At the very front of the very first car of the very first Silver Line train on Saturday, I met some serious transit fans. And all of them were way shorter than me.
“I’m a Metro geek,” proudly proclaimed Duncan Richards, 9, who was carrying a yellow poster he’d made in honor of the occasion. A letter he sent to Metro had scored him Silver Line hand sanitizer, a Frisbee and other swag, plus tickets for him and his dad to go to the opening ceremony. (“He’s the one with the connections,” Steven Richards said as he pulled on the VIP badge around his neck.)
The Richards live near the Glenmont station, but Duncan is certain he’ll be visiting the new Silver Line stops a lot.
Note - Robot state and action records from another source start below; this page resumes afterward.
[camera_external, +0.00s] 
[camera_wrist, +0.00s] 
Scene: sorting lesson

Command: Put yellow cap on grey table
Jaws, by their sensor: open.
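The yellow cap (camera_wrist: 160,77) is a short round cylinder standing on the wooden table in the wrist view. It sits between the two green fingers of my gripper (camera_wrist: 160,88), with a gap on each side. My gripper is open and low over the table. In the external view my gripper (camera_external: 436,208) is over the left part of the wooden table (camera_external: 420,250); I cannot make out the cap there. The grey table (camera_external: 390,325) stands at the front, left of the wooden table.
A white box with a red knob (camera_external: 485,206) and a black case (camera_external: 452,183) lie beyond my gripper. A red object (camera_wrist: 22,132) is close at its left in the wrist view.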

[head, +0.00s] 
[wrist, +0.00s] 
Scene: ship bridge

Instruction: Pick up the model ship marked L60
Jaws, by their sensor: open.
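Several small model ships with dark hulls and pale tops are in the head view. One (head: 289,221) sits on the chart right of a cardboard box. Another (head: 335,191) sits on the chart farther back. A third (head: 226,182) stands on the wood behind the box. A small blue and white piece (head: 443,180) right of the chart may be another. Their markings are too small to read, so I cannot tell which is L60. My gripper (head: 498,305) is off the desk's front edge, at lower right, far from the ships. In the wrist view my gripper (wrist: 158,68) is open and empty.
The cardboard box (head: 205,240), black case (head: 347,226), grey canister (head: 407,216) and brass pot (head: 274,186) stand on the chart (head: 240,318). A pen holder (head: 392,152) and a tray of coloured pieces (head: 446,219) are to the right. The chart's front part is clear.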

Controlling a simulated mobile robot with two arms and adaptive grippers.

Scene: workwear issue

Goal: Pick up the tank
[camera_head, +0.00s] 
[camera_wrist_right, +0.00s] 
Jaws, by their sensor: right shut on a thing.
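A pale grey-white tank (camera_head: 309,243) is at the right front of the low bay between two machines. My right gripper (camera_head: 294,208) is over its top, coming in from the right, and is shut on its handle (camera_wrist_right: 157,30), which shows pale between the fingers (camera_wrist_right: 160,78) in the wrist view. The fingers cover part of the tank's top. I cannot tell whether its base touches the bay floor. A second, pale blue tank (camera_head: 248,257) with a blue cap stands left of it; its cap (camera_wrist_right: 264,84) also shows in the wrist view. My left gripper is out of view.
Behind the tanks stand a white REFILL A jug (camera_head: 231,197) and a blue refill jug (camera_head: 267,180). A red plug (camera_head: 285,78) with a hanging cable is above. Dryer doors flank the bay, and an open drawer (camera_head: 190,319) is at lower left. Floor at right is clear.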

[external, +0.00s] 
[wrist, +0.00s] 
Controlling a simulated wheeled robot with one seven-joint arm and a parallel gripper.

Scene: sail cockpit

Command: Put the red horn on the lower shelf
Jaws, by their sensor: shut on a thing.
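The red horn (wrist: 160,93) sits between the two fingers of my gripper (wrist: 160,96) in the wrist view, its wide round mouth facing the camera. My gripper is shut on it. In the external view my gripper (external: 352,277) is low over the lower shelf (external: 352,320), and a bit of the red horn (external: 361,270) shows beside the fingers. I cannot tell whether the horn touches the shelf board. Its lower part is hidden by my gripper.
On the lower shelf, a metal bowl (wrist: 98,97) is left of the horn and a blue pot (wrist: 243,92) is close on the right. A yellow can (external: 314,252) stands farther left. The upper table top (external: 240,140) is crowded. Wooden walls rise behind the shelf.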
In exchange for getting to ride, he said, he’ll just have to suffer through shopping trips with his mom.
There’s a good chance he’ll wind up next to Jaden Knueven again. The 10-year-old Reston resident had dragged his parents to the Wiehle-Reston East station that morning. “We were the first in line, and we stood there for 2½ hours,” Jaden told me. (His mom and dad just offered pained smiles in response.)
Completing the prepubescent pack was 10-year-old Joshua Hirschfeld of Columbia, Md. Since the age of 6, he’s been driving subway simulators on his computer. And the family can’t visit a new city without experiencing its transit system “end to end,” added his dad, Steven.
This youthful exuberance isn’t just adorable. It’s also justified. If anyone should be thrilled by Metro’s progress, it’s elementary school students.
When the time comes to start looking at colleges, they’ll be able to ride new rail cars out to Dulles. When they’re ready to join the workforce, Tysons, may actually resemble a walkable, bikable place. And when they have young kids of their own, Metro could be implementing the 2040 plan, which calls for trains running through Georgetown and a loop around downtown.
Duncan, who hopes to grow up to be a part-time Metro operator and part-time lawyer, dreams that he’ll get to drive that new train. If he does, I’ll make sure I’m at the very front of the very first car — even if I need to use a cane to get there.